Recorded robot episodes
========================
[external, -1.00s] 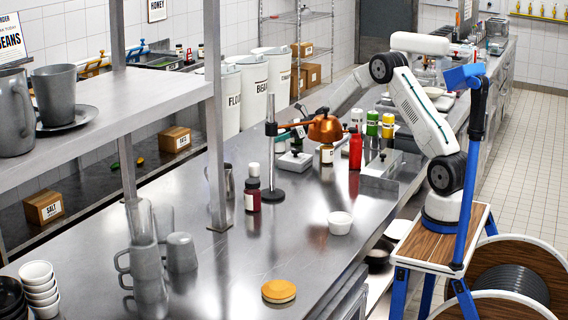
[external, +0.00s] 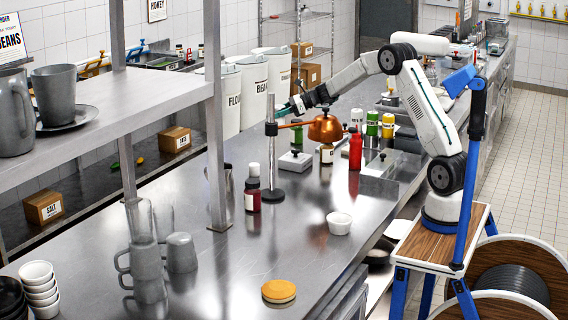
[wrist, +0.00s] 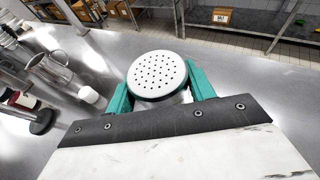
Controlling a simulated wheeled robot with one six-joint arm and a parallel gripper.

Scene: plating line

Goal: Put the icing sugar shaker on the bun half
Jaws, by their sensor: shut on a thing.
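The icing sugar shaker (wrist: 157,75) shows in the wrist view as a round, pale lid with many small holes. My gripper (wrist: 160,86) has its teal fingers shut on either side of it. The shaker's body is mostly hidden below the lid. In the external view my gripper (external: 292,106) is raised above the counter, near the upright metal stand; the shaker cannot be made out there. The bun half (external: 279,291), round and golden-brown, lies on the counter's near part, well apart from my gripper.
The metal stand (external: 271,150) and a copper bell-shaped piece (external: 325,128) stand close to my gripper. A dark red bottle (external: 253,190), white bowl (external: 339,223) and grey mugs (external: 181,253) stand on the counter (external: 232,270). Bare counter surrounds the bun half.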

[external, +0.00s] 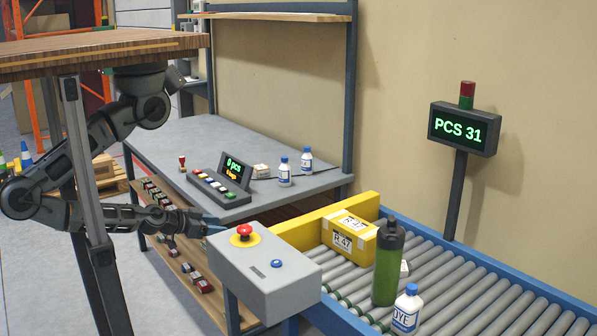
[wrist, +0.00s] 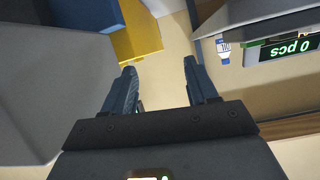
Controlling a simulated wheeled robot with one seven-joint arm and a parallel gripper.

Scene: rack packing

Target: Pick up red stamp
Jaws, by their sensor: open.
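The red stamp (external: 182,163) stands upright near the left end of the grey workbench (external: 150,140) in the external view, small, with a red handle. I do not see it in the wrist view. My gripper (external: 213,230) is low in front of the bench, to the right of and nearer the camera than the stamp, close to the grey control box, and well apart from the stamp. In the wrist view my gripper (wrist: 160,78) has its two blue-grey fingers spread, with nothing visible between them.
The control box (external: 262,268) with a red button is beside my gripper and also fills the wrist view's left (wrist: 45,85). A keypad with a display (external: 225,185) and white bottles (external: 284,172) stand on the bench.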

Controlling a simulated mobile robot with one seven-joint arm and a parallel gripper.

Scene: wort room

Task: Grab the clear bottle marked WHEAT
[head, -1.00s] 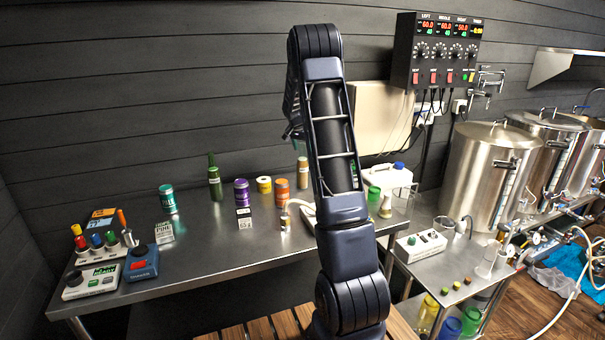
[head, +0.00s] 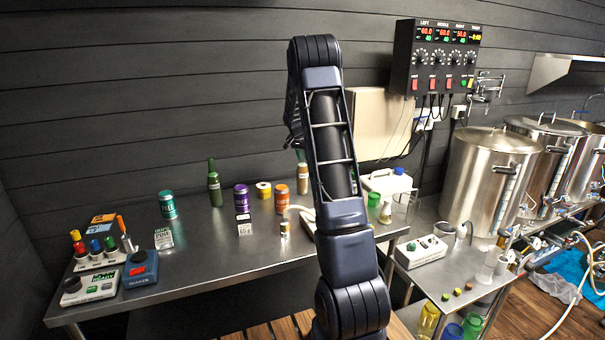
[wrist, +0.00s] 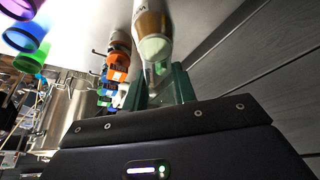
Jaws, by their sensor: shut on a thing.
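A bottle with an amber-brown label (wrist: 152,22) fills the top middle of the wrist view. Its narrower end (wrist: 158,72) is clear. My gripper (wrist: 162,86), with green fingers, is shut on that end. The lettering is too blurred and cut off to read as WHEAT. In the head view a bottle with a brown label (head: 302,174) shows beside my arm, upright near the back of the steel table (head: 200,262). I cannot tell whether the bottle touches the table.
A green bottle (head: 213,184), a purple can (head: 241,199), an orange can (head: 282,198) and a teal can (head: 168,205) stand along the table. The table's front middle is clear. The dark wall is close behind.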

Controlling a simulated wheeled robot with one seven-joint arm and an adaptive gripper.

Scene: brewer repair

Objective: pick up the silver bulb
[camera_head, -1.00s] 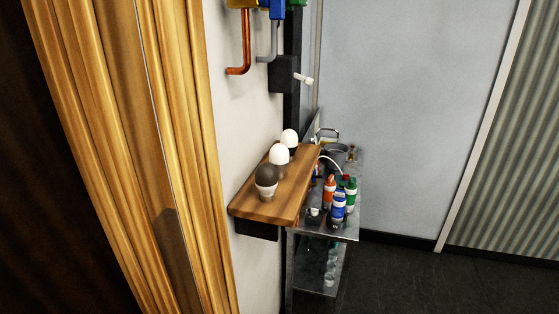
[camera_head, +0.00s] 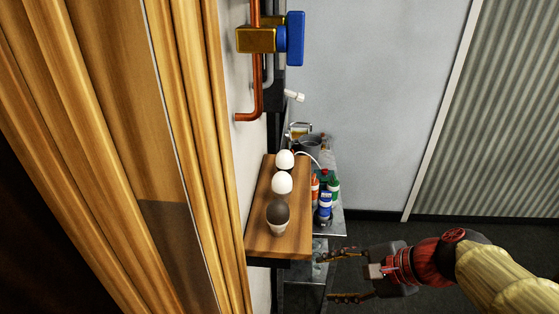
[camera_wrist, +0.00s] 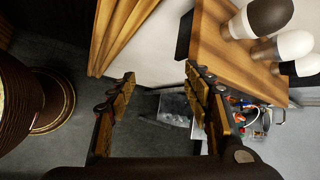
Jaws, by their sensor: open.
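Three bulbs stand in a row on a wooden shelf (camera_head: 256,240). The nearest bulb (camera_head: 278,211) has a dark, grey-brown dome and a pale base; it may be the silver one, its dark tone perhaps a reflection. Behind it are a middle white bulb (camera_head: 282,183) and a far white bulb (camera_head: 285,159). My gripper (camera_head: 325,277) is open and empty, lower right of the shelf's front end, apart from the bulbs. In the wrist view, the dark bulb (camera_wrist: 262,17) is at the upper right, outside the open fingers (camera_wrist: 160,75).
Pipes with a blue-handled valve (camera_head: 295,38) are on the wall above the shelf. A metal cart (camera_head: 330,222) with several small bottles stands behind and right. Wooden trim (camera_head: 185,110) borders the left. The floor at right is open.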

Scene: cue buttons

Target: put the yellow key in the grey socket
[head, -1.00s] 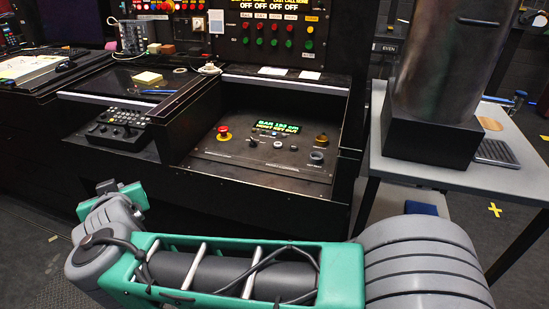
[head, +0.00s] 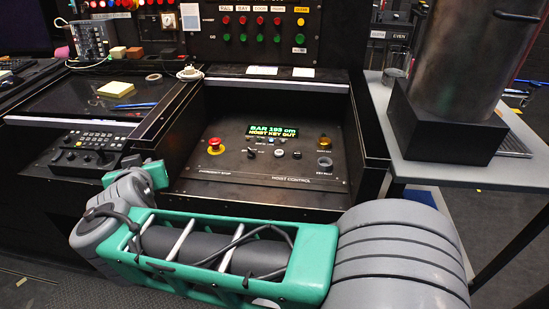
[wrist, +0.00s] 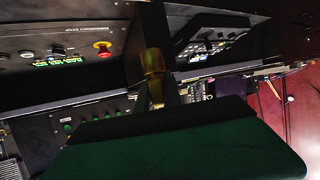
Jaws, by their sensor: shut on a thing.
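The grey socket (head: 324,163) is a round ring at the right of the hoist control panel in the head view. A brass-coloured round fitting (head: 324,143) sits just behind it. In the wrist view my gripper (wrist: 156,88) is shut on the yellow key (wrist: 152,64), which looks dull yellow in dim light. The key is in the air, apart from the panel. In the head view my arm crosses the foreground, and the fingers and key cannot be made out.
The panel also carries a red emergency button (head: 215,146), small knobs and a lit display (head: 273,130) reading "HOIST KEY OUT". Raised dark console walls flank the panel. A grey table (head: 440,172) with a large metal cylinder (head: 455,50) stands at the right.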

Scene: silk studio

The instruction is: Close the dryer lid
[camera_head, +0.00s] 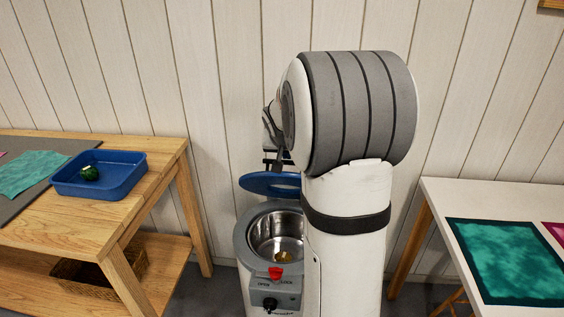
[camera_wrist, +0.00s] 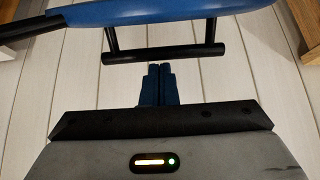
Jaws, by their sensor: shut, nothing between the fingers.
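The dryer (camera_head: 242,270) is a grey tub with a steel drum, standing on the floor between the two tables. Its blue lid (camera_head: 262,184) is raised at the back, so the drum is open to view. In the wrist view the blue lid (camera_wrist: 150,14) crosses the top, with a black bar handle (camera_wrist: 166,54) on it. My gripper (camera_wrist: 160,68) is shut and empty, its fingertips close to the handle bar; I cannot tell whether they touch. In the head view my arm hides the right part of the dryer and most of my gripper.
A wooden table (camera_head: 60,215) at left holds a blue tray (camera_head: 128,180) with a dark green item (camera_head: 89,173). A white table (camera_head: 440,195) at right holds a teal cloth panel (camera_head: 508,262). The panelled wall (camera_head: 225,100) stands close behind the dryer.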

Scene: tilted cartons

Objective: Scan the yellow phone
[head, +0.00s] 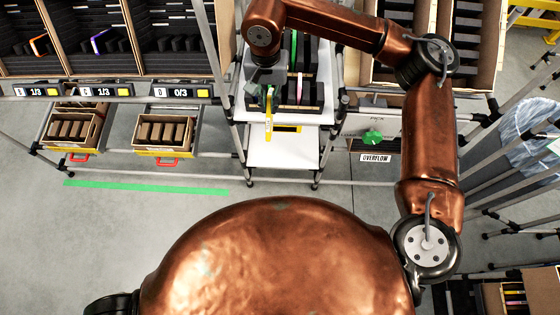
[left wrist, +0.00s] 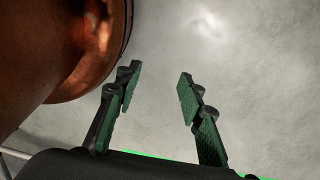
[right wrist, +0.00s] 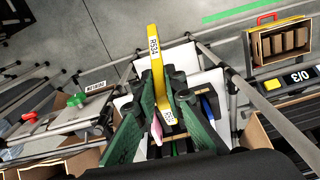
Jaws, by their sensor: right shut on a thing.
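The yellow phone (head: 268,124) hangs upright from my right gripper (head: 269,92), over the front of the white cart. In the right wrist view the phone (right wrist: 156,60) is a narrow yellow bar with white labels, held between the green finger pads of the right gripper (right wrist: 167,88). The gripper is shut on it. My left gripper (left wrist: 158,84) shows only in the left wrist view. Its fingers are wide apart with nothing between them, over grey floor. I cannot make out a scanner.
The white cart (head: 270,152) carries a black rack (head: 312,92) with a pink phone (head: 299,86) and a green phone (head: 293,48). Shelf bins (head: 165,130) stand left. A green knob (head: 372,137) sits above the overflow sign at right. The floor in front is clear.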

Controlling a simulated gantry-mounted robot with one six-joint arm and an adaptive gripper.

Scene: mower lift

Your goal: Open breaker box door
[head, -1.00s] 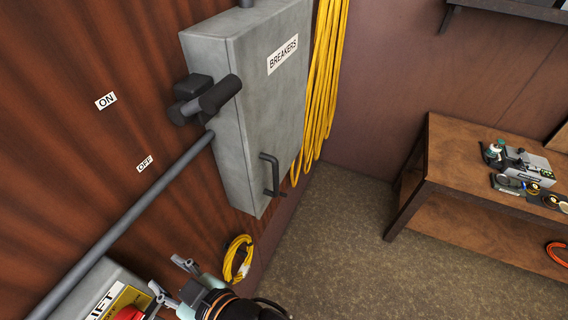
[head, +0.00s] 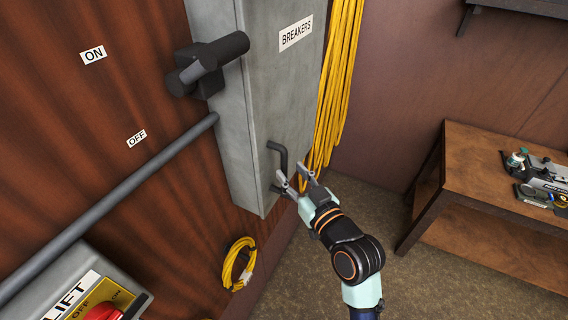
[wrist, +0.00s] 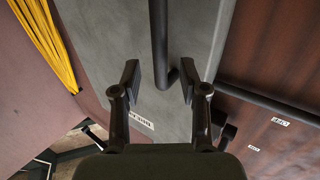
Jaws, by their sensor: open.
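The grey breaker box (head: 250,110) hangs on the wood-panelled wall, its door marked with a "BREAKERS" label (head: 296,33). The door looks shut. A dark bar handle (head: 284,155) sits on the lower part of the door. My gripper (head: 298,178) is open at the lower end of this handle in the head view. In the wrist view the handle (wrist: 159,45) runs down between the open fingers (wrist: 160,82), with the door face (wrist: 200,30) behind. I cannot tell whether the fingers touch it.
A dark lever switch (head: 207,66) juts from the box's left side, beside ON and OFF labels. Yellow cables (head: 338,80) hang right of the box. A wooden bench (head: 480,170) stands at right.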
========================
- Direction:
Above are the entries. Output exactly the lines beginning with the line that has "Scene: plating line" and ending with the line that has "Goal: Put the".

- Output below:
Scene: plating line

Goal: Put the icing sugar shaker on the bun half

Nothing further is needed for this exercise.